LE MINISTRE IRAKIEN DES AFFAIRES ETRANGÈRES, HOSHYAR ZEBARI, DÉCLARE NE VOULOIR AUCUNE IMPLICATION DE LA TURQUIE DANS LES OPÉRATIONS EN IRAK


Le nouveau ministre irakien des Affaires étrangères, le Kurde Hoshyar Zebari, a estimé le 5 septembre qu'un déploiement de troupes turques ou d'autres pays voisins ne ferait qu'ajouter aux problèmes de sécurité de son pays et souhaité des troupes françaises, russes et allemandes. “ Nous ne voulons aucune implication d'aucun des voisins de l'Irak dans les opérations de maintien de la paix car chacun y a ses propres objectifs politiques ”, a déclaré le ministre.
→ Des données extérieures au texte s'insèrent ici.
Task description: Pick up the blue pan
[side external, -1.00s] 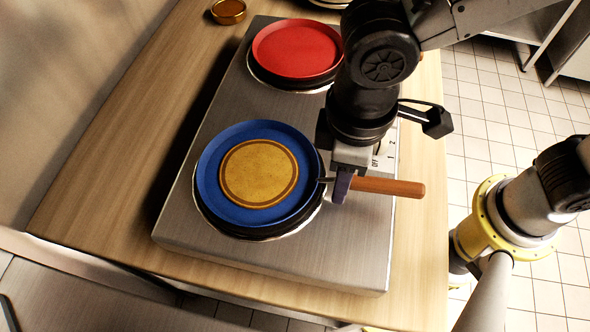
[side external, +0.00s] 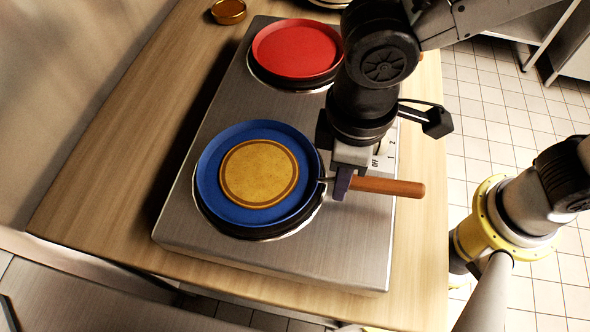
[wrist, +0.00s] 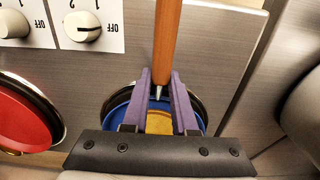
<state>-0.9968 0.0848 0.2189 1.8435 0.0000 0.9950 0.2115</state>
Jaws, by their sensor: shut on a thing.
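The blue pan (side external: 215,190) is over the front burner of the steel hob, with a round golden disc (side external: 258,173) lying in it. Its brown wooden handle (side external: 390,187) points right, past the hob's edge. My gripper (side external: 341,184) is shut on the handle near its pan end. In the wrist view the purple fingers (wrist: 162,92) stand on both sides of the handle (wrist: 167,45), and part of the blue pan (wrist: 119,101) shows beyond them. I cannot tell whether the pan is resting on the burner or just clear of it.
A red pan (side external: 297,48) sits on the back burner of the hob (side external: 330,250), close to my wrist. Control knobs (wrist: 82,27) are beside the handle. A small amber jar (side external: 228,11) stands at the table's far left. The wooden table (side external: 110,170) is clear left of the hob.

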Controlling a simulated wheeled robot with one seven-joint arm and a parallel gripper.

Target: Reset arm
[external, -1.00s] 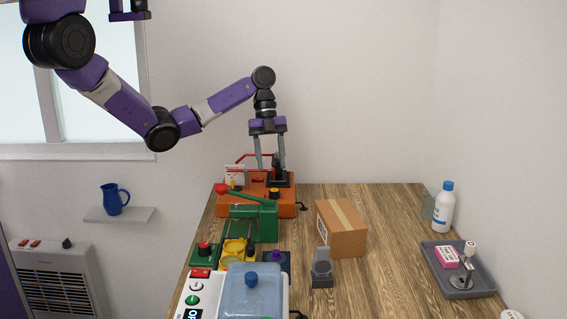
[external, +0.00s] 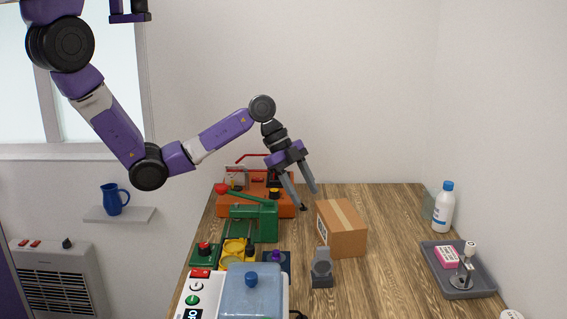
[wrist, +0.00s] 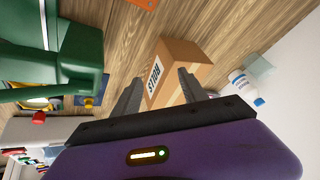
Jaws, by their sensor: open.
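My purple arm reaches in from the upper left in the external view. My gripper (external: 300,198) hangs tilted above the back of the wooden table (external: 395,215), its fingers apart with nothing between them. It is in front of the orange machine (external: 283,207) and up and left of the cardboard box (external: 343,232). In the wrist view, the gripper's two grey fingers (wrist: 158,92) are spread, and the cardboard box (wrist: 175,72) shows beyond and between them.
A green press (external: 262,222) with a red-tipped lever and a white device with a blue clear container (external: 252,292) stand on the left. A grey holder (external: 321,270) is near the box. A bottle (external: 443,208) and grey tray (external: 484,287) are right. The table's back right is clear.

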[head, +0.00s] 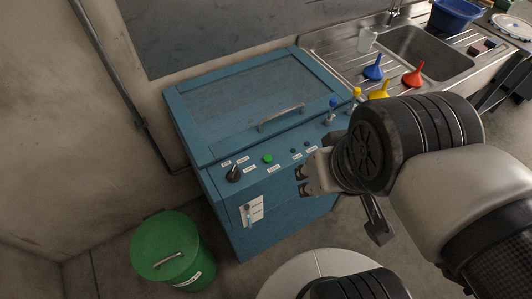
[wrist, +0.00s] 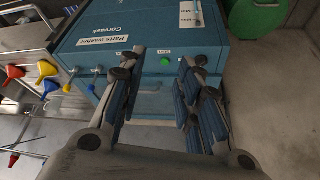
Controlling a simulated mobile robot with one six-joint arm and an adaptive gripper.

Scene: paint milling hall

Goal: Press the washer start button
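The blue parts washer (head: 275,180) stands against the wall with its lid down. Its sloped front panel carries a round green button (head: 267,158), between a black rotary knob (head: 233,174) and smaller buttons to the right. My gripper (head: 308,180) is in front of the washer's right side, apart from the green button. In the wrist view my gripper (wrist: 161,58) has its two blue-padded fingers spread, with nothing between them. The panel's small label text is unreadable.
A green lidded bin (head: 172,250) stands on the floor at the washer's left. A steel sink counter (head: 335,50) adjoins on the right, holding blue (head: 373,70), red (head: 413,76) and yellow (head: 379,92) funnels. Valves (head: 332,108) rise near the washer's right edge.
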M. Zebari a par ailleurs appelé trois pays qui se sont opposés à la guerre américaine en Irak à envoyer des troupes pour aider à stabiliser son pays. “ Je pense que l'on a besoin que des pays européens favorables à un Proche-Orient stable participent à l'internationalisation de la force ” de la coalition américano-britannique en Irak, a-t-il ajouté, en soulignant que ce serait bien “ si les Français, les Russes et les Allemands par exemple y participent ”. Il a relevé que les Irakiens ne prendraient pas au sérieux l'envoi de forces de la part de pays qui ne disposent pas de technologie militaire avancée.

La Russie a rejoint le 5 septembre l'Allemagne et la France pour souligner les insuffisances du nouveau projet de résolution américain sur l'Irak, en réitérant son appel à un rôle central pour l'Onu dans ce document. Washington presse la Turquie, l'un de ses alliés à l'Otan, à envoyer des troupes en Irak et Ankara a indiqué ne pas écarter cette possibilité et évoqué un déploiement de près de 10.000 soldats. Les partisans d'une présence turque en Irak estiment que l'armée d'Ankara aurait ainsi son mot à dire dans l'Irak de l'après-Saddam Hussein où les dirigeants turcs craignent l'émergence d'une entité kurde.

M. Zebari, membre du cabinet formé avec la bénédiction de Washington, a affirmé que son gouvernement était opposé à une présence militaire turque. “ En se déployant, les Turcs auront le moyen de poursuivre leurs objectifs politiques ce qui pourrait conduire à une déstabilisation de l'Irak ”, a-t-il déclaré. “ L'objectif du processus d'internationalisation est de stabiliser la situation sur le terrain mais si au bout il y a déstabilisation, il y a donc un problème ”, a ajouté le responsable irakien. M. Zebari, qui a indiqué que la Jordanie et d'autres voisins de l'Irak avaient été approchés sur une éventuelle présence militaire en Irak, a concédé qu'il revenait en définitive à la coalition de “ décider ”.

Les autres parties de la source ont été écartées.